Zoo senior scientist David E. Wildt, an expert on cheetah reproduction, said that there are about 250 cheetahs in captivity in North America but that only 22 percent of the females reproduce.
The National Zoo is still home to three other cheetahs: brothers Draco, Granger and Zabini. Although it is likely that they will be sent temporarily to Front Royal for breeding purposes, officials said they intend to keep cheetahs on display at the zoo.
Female cheetahs are solitary in the wild, Wildt said, whereas males congregate in groups called coalitions.
Zazi and Tumai, both of whom have had litters in the past, were reclining in the grass Thursday afternoon in separate large enclosures surrounded by an eight-foot-high chain-link fence.

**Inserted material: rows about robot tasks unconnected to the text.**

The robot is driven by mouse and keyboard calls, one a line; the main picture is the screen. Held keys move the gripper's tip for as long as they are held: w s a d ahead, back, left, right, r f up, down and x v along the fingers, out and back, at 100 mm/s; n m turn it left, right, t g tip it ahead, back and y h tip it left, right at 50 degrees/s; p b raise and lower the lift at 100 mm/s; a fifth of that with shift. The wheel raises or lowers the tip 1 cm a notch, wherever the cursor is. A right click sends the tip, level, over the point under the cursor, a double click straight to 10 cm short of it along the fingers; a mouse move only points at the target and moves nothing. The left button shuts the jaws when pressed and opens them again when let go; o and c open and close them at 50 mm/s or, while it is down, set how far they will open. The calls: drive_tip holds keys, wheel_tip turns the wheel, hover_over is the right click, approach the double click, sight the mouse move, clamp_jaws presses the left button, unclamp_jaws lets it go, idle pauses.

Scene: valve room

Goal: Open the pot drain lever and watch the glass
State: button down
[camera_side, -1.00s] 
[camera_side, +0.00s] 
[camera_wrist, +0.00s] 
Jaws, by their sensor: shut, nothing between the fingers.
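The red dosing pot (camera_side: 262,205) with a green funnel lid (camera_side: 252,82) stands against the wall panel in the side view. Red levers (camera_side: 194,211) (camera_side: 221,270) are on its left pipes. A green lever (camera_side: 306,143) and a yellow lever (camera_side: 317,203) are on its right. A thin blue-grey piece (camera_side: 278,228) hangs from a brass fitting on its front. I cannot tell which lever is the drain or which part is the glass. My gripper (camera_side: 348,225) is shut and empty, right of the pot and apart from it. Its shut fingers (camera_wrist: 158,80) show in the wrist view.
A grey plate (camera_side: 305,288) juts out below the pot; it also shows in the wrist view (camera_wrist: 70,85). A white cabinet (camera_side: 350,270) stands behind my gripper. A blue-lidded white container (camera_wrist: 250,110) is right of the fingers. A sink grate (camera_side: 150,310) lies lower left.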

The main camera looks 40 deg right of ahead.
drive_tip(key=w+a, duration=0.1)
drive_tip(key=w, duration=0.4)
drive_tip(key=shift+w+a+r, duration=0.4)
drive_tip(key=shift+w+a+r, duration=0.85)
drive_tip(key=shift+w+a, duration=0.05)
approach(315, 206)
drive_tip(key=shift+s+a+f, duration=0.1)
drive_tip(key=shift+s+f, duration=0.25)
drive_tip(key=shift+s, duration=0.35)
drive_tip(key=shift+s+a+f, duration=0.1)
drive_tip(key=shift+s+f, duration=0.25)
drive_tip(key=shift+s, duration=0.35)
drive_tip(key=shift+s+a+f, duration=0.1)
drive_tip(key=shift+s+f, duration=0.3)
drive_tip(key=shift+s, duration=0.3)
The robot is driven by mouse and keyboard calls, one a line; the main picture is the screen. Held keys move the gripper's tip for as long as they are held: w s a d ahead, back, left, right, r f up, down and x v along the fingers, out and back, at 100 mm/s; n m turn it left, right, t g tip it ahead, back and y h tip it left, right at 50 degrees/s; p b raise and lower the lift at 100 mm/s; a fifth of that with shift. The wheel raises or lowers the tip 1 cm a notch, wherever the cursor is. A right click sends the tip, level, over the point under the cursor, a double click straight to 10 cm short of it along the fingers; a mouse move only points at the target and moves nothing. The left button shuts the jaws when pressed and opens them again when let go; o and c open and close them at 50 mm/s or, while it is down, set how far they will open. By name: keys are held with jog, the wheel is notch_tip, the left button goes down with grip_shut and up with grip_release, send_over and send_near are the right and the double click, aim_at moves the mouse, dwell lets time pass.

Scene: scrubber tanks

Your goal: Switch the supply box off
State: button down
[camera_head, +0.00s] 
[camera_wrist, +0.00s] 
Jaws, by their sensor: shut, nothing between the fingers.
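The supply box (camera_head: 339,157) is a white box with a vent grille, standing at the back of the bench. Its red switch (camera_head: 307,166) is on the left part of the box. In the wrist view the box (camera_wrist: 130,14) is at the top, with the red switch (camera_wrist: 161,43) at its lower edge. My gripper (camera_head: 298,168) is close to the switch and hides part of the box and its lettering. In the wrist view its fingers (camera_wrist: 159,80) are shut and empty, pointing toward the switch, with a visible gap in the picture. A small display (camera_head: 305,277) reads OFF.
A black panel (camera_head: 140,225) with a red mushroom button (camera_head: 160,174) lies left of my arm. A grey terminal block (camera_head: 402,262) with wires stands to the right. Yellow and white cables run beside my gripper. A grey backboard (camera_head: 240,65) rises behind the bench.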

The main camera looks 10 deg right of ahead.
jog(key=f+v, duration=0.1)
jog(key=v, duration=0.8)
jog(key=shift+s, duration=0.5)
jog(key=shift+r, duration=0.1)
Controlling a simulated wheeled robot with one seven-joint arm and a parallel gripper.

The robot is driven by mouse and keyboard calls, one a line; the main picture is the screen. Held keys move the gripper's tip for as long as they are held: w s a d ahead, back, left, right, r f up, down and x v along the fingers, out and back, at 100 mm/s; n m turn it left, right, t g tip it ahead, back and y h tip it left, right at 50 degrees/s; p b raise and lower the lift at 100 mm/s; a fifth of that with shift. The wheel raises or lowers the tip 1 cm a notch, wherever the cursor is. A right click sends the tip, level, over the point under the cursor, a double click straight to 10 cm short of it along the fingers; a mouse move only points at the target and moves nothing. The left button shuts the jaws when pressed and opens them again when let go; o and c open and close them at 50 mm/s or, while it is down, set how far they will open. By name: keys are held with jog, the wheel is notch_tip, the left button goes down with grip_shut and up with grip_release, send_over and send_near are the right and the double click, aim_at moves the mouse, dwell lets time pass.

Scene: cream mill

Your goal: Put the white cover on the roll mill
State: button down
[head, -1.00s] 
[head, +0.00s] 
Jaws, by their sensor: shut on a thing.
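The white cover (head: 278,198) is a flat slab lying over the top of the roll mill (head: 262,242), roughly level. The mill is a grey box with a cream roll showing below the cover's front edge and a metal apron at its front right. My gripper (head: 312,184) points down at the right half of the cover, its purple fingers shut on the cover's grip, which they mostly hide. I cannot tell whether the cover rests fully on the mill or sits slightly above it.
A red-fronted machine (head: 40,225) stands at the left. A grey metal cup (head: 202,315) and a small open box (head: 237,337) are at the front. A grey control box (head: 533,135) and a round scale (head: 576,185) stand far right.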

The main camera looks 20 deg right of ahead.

"They're in heaven," Wildt said.
Asked where the other cheetahs for study would come from, he said: "We're going to have to produce them."
The facility's enclosures are bisected by a "lovers' lane," a walkway along which, in the future, male cheetahs will be paraded before the females.
"Females are quite choosy," said Adrienne Crosier, a zoo research associate who has studied cheetahs in Namibia.
Cheetahs are said to be able to accelerate from zero to 60 mph in seconds. Their claws don't fully retract, which provides extra traction, and the long black "tear" streaks below their eyes cut down on sun glare, the scientists said.
But they also do a lot of lounging around.
"They're so laid back, these two," Crosier said, Zazi in particular. "She's used to Connecticut Avenue" -- the National Zoo's address in Woodley Park in Northwest Washington.
Cheetahs are so generally relaxed that they can be domesticated, Crosier said, and are sometimes used as guard animals in Namibia.
On Thursday, she and Lang, long poles in hand, entered Zazi's enclosure to show how the cheetah can be herded.
"Even though they're considered one of the big cats, this is a species that we feel comfortable with in terms of our staff working," Wildt said, "as long as they have at least two people in the yard at a given time."
Crosier noted: "We don't do this with lions and tigers."
She and Lang entered cautiously.
"No running!" Crosier called out. "No bending down!"
Bending down makes a person look more prey-size, she said.
"We'll keep a certain distance, a flight distance," Lang said. "And she'll just keep walking. She won't turn. She won't hiss and growl at us. She won't run. That's the norm."
Wildt watched intently. "I just want to make sure they're okay," he said.
They were. Zazi warily moved away from the curators as they maneuvered her around the yard, and when they left she headed back to the shade.
The fall afternoon was advancing. Dinner would be served soon: a kind of beef mash that looks like liverwurst. Then nightfall. Real nightfall. Not like the city. Here, it got truly dark. Just like the dark in the wild.